The material below should be written out in full and exactly; pictures stay out of the copy.
** start of Given data **
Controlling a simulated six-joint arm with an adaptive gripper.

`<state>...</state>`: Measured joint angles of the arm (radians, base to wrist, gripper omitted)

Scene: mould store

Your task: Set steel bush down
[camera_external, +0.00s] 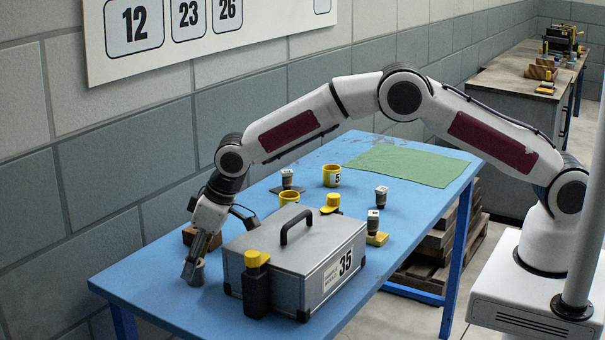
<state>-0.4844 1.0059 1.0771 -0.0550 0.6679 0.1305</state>
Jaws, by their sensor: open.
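What looks like the steel bush (192,274), a small dark grey round piece, is on the blue table (150,281) near its left front part. My gripper (194,264) points down over it, with its fingertips at the piece. The jaws are open. The fingers partly hide the piece, and I cannot tell whether they touch it.
A grey case (265,247) marked 35 stands close to the right of my gripper. A black bottle with a yellow cap (256,284) stands before it. A brown block (203,237) is behind my gripper. Yellow cups (331,175) and a green mat (411,164) lie farther back.

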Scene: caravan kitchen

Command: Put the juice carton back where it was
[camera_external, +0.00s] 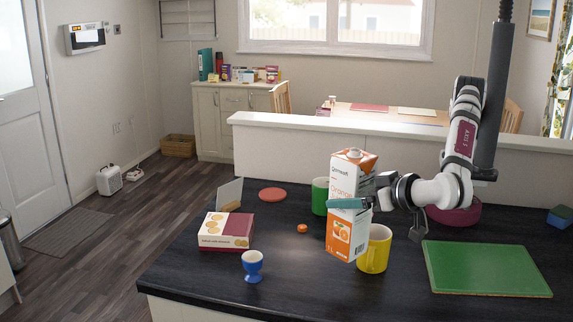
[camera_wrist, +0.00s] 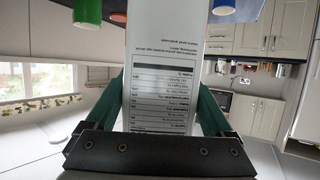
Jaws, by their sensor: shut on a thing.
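The juice carton (camera_external: 345,190) is tall, orange and white, with a gabled top and a cap. My gripper (camera_external: 348,204) is shut around its middle, coming from the right in the external view. The carton is slightly tilted and in front of the green and yellow mugs in that view. I cannot tell for certain whether its base touches the counter. In the wrist view the carton's printed side (camera_wrist: 165,85) fills the space between the two green fingers (camera_wrist: 168,105).
The counter's front left is bare.

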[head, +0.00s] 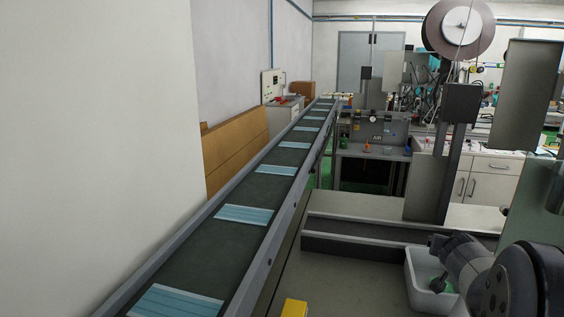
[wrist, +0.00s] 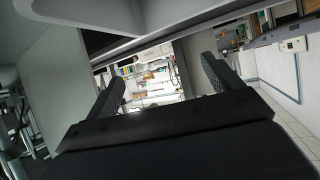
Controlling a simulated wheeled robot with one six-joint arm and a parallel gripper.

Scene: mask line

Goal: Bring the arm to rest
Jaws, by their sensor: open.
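My gripper (wrist: 164,74) shows in the wrist view with its two dark fingers wide apart and nothing between them. Past the fingers are a grey overhead edge and a bright, cluttered part of the room. In the head view, grey links of my arm (head: 470,262) show at the lower right, close to a white bin.
A conveyor (head: 190,262) carrying several blue masks (head: 243,215) runs away on the left. A white bin (head: 420,285) stands beside my arm. A yellow block (head: 294,308) is at the bottom edge. Machine posts (head: 455,150) rise at the right. A grey bench top (head: 345,285) has bare room.

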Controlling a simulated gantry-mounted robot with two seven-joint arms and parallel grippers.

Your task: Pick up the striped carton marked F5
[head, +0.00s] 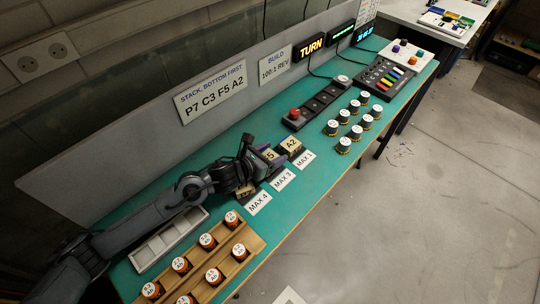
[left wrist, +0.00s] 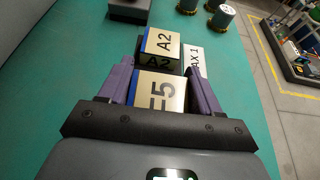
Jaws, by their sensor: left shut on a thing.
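The carton marked F5 (left wrist: 160,91) is tan with a blue edge, and its label is partly cut off by my gripper's body in the left wrist view. In the head view only its "5" end (head: 271,155) shows. My left gripper (left wrist: 161,86) is shut on it, one purple finger at each side; it also shows in the head view (head: 269,158). I cannot tell whether the carton is clear of the bench. The A2 carton (left wrist: 161,43) stands just beyond it, also seen in the head view (head: 292,145). My right gripper is not in view.
A further carton (head: 245,191) is mostly hidden below my left wrist. Cards MAX 4 (head: 258,203), MAX 3 (head: 283,180) and MAX 1 (head: 305,158) lie along the front. A control box with a red button (head: 294,113) and several round-topped cylinders (head: 344,145) stand farther right.

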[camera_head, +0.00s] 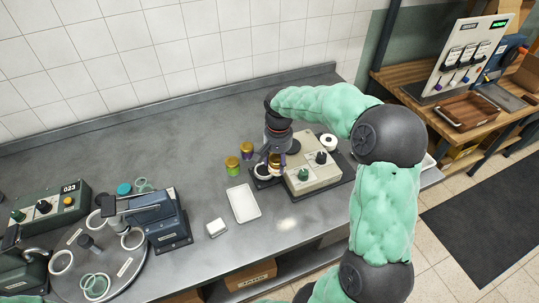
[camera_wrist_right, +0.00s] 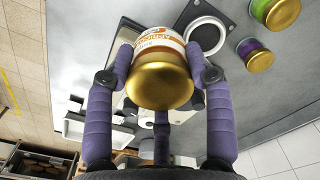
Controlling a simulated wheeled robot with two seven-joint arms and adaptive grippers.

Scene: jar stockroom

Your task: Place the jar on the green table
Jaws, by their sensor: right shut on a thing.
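My right gripper (camera_head: 273,153) is over the grey counter (camera_head: 150,150), beside a beige machine. In the wrist view, its purple fingers (camera_wrist_right: 160,58) are shut around a jar (camera_wrist_right: 160,80) with a gold lid and a white and orange label. The lid faces the wrist camera. In the head view the jar is small and mostly hidden by the gripper. In the wrist view the jar is beside a white ring holder (camera_wrist_right: 206,36), and I cannot tell its exact height. My left gripper is out of view. No green table shows clearly.
Two gold-lidded jars, one green (camera_head: 232,166) and one purple (camera_head: 247,150), stand left of the gripper. The beige machine (camera_head: 312,172) is close on the right. A white tray (camera_head: 243,203) lies in front. A wooden bench (camera_head: 408,88) stands at the far right.
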** end of Given data **
→ **Output below**:
Controlling a simulated six-joint arm with an adaptive gripper.

`<state>...</state>`: Measured joint angles of the arm (radians, base to wrist, gripper omitted)

Scene: mould store

Your task: Set steel bush down
[camera_external, +0.00s] 
<state>-0.4844 1.0059 1.0771 -0.0550 0.6679 0.1305</state>
Jaws, by their sensor: open.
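What looks like the steel bush (192,274), a small dark grey round piece, is on the blue table (150,281) near its left front part. My gripper (194,264) points down over it, with its fingertips at the piece. The jaws are open. The fingers partly hide the piece, and I cannot tell whether they touch it.
A grey case (265,247) marked 35 stands close to the right of my gripper. A black bottle with a yellow cap (256,284) stands before it. A brown block (203,237) is behind my gripper. Yellow cups (331,175) and a green mat (411,164) lie farther back.

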Scene: caravan kitchen

Command: Put the juice carton back where it was
[camera_external, +0.00s] 
[camera_wrist, +0.00s] 
Jaws, by their sensor: shut on a thing.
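The juice carton (camera_external: 345,190) is tall, orange and white, with a gabled top and a cap. My gripper (camera_external: 348,204) is shut around its middle, coming from the right in the external view. The carton is slightly tilted and in front of the green and yellow mugs in that view. I cannot tell for certain whether its base touches the counter. In the wrist view the carton's printed side (camera_wrist: 165,85) fills the space between the two green fingers (camera_wrist: 168,105).
The counter's front left is bare.

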[head, +0.00s] 
[wrist, +0.00s] 
Controlling a simulated wheeled robot with one six-joint arm and a parallel gripper.

Scene: mask line

Goal: Bring the arm to rest
Jaws, by their sensor: open.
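My gripper (wrist: 164,74) shows in the wrist view with its two dark fingers wide apart and nothing between them. Past the fingers are a grey overhead edge and a bright, cluttered part of the room. In the head view, grey links of my arm (head: 470,262) show at the lower right, close to a white bin.
A conveyor (head: 190,262) carrying several blue masks (head: 243,215) runs away on the left. A white bin (head: 420,285) stands beside my arm. A yellow block (head: 294,308) is at the bottom edge. Machine posts (head: 455,150) rise at the right. A grey bench top (head: 345,285) has bare room.

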Controlling a simulated gantry-mounted robot with two seven-joint arms and parallel grippers.

Your task: Pick up the striped carton marked F5
[head, +0.00s] 
[left wrist, +0.00s] 
Jaws, by their sensor: left shut on a thing.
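The carton marked F5 (left wrist: 160,91) is tan with a blue edge, and its label is partly cut off by my gripper's body in the left wrist view. In the head view only its "5" end (head: 271,155) shows. My left gripper (left wrist: 161,86) is shut on it, one purple finger at each side; it also shows in the head view (head: 269,158). I cannot tell whether the carton is clear of the bench. The A2 carton (left wrist: 161,43) stands just beyond it, also seen in the head view (head: 292,145). My right gripper is not in view.
A further carton (head: 245,191) is mostly hidden below my left wrist. Cards MAX 4 (head: 258,203), MAX 3 (head: 283,180) and MAX 1 (head: 305,158) lie along the front. A control box with a red button (head: 294,113) and several round-topped cylinders (head: 344,145) stand farther right.

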[camera_head, +0.00s] 
[camera_wrist_right, +0.00s] 
Controlling a simulated wheeled robot with two seven-joint arms and adaptive grippers.

Scene: jar stockroom

Your task: Place the jar on the green table
Jaws, by their sensor: right shut on a thing.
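My right gripper (camera_head: 273,153) is over the grey counter (camera_head: 150,150), beside a beige machine. In the wrist view, its purple fingers (camera_wrist_right: 160,58) are shut around a jar (camera_wrist_right: 160,80) with a gold lid and a white and orange label. The lid faces the wrist camera. In the head view the jar is small and mostly hidden by the gripper. In the wrist view the jar is beside a white ring holder (camera_wrist_right: 206,36), and I cannot tell its exact height. My left gripper is out of view. No green table shows clearly.
Two gold-lidded jars, one green (camera_head: 232,166) and one purple (camera_head: 247,150), stand left of the gripper. The beige machine (camera_head: 312,172) is close on the right. A white tray (camera_head: 243,203) lies in front. A wooden bench (camera_head: 408,88) stands at the far right.

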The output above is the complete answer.